Heat, Humidity, and Rain Damage 

Heat, humidity, and water can have a negative impact on string instruments. Heat and moisture can soften the glue holding them together, creating weakened joints and affecting the overall structure. The glue used in string instruments is water soluble, which exacerbates these issues.  

Damage to the body and neck of the instrument is also of concern. It is not uncommon for increased heat and humidity to cause wood to expand, developing open seams and cracks in the instrument due to the excessive moisture. The necks can become dislodged and given that string instruments are typically made from wood, they naturally soak up the moisture in the air which affects the sound produced, making it less resonant. When the wood expands the tuning pegs can become very difficult to adjust. In addition to these possibilities, the risk of mold growth increases substantially when an instrument is wet; and mold is nearly impossible to remove from the inside of an instrument. The combination of weak glue joints and softened wood can permanently deform the instrument. 

Our Belin musicians have separate instruments for performing outdoors, but these instruments are not immune to the damage caused by weather. On extremely hot days and days when rain is likely, we have to make the difficult decision to move the concert indoors. That way the instruments (and our audience!) are guaranteed to stay dry. 

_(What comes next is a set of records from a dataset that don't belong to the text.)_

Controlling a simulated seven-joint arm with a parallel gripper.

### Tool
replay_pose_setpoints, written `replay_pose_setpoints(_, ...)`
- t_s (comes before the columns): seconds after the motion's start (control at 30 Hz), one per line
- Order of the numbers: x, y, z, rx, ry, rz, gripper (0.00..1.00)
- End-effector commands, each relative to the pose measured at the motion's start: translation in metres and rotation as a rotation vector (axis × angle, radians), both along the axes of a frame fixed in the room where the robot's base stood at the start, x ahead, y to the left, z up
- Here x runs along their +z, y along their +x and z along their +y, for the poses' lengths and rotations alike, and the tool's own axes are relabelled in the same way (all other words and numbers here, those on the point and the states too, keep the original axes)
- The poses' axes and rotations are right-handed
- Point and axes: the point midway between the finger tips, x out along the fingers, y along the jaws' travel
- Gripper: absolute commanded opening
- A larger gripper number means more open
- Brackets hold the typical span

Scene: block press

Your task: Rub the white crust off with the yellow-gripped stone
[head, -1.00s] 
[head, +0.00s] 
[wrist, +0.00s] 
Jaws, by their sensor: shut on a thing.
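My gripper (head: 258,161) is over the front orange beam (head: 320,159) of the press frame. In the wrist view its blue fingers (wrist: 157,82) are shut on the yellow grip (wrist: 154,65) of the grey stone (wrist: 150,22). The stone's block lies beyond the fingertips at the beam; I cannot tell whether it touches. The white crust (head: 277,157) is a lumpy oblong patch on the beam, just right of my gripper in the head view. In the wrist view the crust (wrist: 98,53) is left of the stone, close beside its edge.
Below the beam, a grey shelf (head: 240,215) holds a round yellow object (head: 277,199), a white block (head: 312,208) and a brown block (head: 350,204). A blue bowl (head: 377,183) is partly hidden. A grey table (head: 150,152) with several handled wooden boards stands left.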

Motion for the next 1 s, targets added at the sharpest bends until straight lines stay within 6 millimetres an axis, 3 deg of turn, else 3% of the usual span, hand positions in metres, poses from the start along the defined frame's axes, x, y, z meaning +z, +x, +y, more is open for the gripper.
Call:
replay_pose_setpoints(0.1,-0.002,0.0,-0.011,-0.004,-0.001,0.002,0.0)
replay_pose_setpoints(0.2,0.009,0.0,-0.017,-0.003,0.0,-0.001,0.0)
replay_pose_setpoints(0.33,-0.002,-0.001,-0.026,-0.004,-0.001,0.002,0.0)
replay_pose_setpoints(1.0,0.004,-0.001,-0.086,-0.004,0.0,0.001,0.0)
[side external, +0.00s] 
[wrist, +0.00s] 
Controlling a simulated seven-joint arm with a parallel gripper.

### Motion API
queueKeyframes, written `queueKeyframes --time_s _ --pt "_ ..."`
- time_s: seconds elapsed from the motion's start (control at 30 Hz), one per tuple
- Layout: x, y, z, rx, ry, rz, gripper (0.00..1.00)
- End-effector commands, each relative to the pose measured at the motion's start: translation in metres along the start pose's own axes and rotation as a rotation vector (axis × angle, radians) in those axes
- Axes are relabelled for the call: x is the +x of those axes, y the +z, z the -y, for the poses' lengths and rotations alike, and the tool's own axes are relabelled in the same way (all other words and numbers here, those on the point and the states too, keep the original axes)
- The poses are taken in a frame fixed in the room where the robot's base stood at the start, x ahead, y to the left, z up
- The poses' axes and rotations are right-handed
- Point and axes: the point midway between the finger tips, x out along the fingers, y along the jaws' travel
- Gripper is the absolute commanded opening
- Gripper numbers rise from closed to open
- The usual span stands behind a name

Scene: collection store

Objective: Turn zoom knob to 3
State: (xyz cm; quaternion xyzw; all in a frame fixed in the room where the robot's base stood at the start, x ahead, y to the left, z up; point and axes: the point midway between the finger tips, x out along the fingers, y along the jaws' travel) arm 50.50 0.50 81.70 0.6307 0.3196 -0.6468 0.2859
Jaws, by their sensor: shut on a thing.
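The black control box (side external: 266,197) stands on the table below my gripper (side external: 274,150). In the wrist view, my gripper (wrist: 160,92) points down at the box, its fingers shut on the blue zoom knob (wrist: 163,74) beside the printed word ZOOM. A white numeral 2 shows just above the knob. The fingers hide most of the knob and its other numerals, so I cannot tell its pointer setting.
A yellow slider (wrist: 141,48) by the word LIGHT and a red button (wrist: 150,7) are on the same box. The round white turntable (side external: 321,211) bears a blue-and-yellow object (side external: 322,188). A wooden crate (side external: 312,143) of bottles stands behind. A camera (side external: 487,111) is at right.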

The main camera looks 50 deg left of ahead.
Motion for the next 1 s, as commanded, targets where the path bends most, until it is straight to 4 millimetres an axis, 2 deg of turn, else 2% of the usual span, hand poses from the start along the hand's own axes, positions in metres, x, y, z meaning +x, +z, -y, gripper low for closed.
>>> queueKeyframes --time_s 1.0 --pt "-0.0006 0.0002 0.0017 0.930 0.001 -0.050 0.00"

Things you can do to protect your instrument from moisture damage

Don’t play in the rain: Summer is the perfect time for an outdoor performance, but be sure to check the weather beforehand. While you can take cover under a tent or umbrella, if the weather is looking particularly daunting it is better to move indoors or reschedule the event.  

Keep a small dehumidifier in the instrument’s case: Small hand-held packs of dehumidifiers can be very convenient and space conscious. Keeping one of these in your instrument’s case is a very efficient way to ensure the inside of the case stays dry, especially if your instrument is kept in a more humid environment. If you have any silica gel packets lying around, putting a few of these in the case can also help control moisture.  

Put a rain cover over the case: Even something as simple as a trash bag over the case can protect your instrument from water getting in from the outside. Even when walking from one place to another, rain can easily get in the small crevices of the case which can cause damage to the instrument.